Conflit interne entre motards, balle en pleine tête… Ce que l’on sait du meurtre de deux « Hells Angels »

Deux hommes, membres des « Chosen few », un groupe de motards affilié aux Hells Angels, ont été abattus dans la nuit de samedi à dimanche. Les enquêteurs privilégient la piste d’un conflit interne.

Les deux victimes étaient membres d'un club de motards affilié aux "Hells Angels". Illustration JANEK SKARZYNSKI/AFP
Les deux victimes étaient membres d'un club de motards affilié aux "Hells Angels". Illustration JANEK SKARZYNSKI/AFP

    Un drame digne de la série « Sons of Anarchy », qui suit la vie d’un club soudé de motards hors-la-loi des États-Unis. Mais ce samedi 3 août, c’est à Aubigny-au-Bac, dans le Nord, que l’histoire débute. Deux hommes, âgés d’une trentaine d’années, membres d’un club de motards affilié aux Hells Angels, ont été abattus par balles dans un hangar. Pour les enquêteurs, il pourrait s’agir d’un conflit interne.

    Deux hommes, placés en garde à vue depuis dimanche, ont été mis en examen et placé en détention provisoire dans le cadre de l’information judiciaire ouverte, ce mercredi, par le parquet de Douai pour « meurtre en bande organisée » et « participation à une association de malfaiteurs en vue de la préparation d’un crime ».

    Que s’est-il passé ?

    Ce sont les pompiers qui ont été appelés en premier. À leur arrivée dans ce local, situé dans une zone commerciale d’Aubigny-au-Bac, où des soirées « motards » sont régulièrement organisées, ils découvrent deux hommes, blessés par balles, en arrêt cardio-respiratoire.

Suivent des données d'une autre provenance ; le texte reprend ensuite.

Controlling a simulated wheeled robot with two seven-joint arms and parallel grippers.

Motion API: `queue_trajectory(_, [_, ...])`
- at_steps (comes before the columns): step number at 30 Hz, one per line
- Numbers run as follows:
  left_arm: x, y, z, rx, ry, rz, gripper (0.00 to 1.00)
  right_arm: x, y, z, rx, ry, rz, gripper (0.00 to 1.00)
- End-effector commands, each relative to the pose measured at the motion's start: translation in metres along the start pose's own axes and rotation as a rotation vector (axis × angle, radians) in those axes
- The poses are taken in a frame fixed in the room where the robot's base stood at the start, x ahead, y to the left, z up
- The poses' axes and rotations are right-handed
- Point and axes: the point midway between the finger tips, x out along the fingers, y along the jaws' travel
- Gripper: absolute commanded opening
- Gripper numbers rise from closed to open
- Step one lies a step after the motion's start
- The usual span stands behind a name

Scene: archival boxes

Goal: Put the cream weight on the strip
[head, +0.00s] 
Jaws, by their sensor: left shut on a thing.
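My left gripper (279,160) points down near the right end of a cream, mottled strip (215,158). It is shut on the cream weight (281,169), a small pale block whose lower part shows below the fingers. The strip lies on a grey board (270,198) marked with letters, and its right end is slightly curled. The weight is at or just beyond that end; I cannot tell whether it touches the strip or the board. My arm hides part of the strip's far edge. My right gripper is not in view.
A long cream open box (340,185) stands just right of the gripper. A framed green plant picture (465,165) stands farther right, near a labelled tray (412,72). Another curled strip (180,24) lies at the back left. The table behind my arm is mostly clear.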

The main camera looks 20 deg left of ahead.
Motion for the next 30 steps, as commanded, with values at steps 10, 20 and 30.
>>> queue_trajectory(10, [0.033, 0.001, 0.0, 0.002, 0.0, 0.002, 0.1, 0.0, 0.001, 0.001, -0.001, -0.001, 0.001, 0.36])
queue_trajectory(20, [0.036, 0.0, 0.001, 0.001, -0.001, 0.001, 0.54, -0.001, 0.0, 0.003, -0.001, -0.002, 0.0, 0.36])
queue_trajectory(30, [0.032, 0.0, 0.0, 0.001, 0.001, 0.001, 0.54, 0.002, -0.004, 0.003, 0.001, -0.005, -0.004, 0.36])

    L’une des victimes, qui a reçu au moins une balle dans la tête, a déjà succombé à ses blessures. Les secours tentent de réanimer le deuxième homme, en vain. Son décès est prononcé vers 1h40, cette fois vraisemblablement causé par une balle dans le cœur.

    D’après le quotidien La Voix du Nord, une balle au moins aurait traversé la porte en acier permettant un accès latéral au local. Cité par le même quotidien, un voisin dit avoir entendu « deux à trois coups de feu ». Devant les enquêteurs, des témoins ont affirmé avoir vu plusieurs véhicules, dont une moto, qui stationnaient sur le parking du local, prendre ensuite la fuite après les faits, a appris Le Parisien.

    Qui sont les victimes ?

    Selon les informations du Parisien, les deux victimes étaient tous les deux connues de la justice pour des faits de droit commun. Les deux hommes, âgés de 34 et 38 ans, étaient membres des « Chosen few MC 1 % » (CFMC) — un club de bikers affilié aux célèbres Hells Angels.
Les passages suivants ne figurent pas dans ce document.